### TASK STATEMENT
Only the lines between the line holding "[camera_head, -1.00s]" and the line holding "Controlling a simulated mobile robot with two", both of those included, should be copied exactly; drop the pictures.

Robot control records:
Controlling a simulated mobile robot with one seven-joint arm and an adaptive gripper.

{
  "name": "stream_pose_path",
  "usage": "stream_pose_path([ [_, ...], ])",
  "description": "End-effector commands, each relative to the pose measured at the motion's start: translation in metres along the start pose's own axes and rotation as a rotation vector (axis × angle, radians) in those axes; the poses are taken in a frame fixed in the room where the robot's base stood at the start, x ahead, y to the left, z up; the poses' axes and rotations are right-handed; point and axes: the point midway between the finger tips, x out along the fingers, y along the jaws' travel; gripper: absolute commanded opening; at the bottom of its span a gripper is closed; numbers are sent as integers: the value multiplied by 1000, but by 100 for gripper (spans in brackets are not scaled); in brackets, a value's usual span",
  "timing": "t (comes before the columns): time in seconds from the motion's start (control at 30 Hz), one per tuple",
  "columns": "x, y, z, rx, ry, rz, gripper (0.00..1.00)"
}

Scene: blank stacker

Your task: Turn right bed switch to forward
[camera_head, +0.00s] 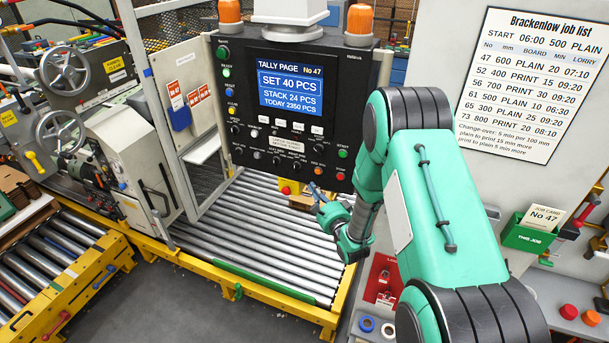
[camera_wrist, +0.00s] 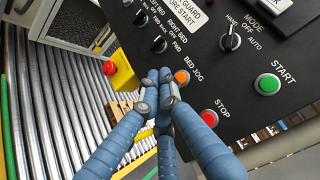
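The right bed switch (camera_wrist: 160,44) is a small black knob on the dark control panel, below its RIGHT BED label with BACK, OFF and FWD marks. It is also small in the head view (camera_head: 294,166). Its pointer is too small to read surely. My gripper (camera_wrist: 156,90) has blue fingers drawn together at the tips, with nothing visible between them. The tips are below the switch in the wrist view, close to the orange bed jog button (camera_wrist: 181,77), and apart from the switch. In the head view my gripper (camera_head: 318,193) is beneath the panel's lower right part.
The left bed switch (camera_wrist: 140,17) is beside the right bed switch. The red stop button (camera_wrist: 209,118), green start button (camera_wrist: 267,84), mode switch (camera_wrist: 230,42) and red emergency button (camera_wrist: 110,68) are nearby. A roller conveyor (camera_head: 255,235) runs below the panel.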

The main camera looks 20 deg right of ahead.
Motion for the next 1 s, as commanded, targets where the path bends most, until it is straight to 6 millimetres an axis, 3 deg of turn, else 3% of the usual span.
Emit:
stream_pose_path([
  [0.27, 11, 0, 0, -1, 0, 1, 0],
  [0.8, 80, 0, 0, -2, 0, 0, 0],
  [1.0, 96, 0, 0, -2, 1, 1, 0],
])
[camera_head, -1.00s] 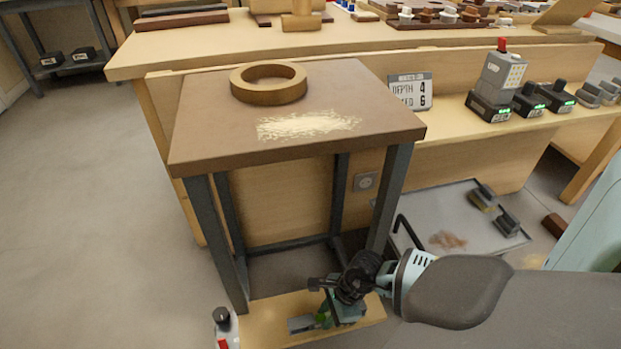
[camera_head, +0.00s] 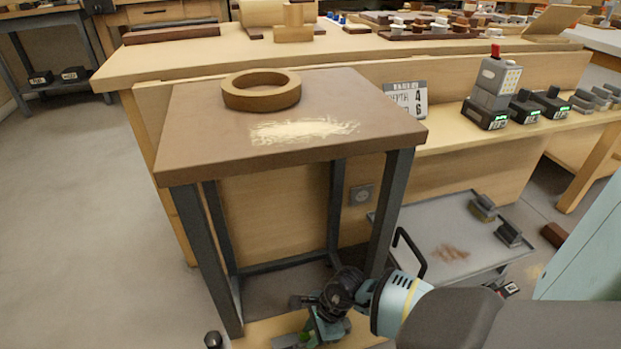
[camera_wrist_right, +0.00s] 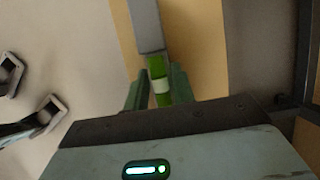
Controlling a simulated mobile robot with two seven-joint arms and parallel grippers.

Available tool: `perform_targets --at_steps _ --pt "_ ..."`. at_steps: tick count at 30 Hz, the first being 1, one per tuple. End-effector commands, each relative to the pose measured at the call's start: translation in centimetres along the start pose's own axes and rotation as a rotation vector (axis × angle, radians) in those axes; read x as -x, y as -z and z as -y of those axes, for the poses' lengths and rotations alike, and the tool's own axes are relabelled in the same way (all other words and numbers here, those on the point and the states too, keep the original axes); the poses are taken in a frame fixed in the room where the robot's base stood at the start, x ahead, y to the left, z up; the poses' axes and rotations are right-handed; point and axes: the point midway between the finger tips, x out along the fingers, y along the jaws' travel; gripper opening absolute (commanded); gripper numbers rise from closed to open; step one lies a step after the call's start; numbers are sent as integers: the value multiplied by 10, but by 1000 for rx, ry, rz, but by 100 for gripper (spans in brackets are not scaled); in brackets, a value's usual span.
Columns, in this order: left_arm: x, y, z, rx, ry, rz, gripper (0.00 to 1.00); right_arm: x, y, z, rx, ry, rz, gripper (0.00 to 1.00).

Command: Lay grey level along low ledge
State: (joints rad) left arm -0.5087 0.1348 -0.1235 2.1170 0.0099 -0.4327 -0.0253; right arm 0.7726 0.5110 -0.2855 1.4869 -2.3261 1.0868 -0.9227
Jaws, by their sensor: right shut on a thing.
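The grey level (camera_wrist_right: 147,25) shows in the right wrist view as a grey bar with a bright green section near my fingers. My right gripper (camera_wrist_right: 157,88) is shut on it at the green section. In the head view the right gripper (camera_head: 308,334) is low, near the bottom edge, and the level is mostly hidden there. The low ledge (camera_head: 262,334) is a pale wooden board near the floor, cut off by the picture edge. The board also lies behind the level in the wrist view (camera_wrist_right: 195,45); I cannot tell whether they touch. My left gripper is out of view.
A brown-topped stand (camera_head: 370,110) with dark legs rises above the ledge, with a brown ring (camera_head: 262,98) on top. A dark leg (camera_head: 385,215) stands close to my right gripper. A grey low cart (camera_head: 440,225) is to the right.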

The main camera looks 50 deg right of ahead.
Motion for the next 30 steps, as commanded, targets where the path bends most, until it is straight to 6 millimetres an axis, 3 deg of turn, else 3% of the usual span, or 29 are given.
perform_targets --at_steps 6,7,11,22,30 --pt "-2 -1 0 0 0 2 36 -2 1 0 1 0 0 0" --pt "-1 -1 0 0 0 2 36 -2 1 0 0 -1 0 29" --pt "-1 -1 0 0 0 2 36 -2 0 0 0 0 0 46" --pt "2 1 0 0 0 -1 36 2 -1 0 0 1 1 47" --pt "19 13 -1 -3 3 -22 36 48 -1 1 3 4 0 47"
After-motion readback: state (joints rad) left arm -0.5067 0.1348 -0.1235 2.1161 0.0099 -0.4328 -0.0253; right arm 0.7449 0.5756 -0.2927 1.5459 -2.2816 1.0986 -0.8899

### FINISHED EXERCISE
[camera_head, -1.00s] 
[camera_head, +0.00s] 
[camera_wrist_right, +0.00s] 
Controlling a simulated mobile robot with two seven-joint arms and parallel grippers.

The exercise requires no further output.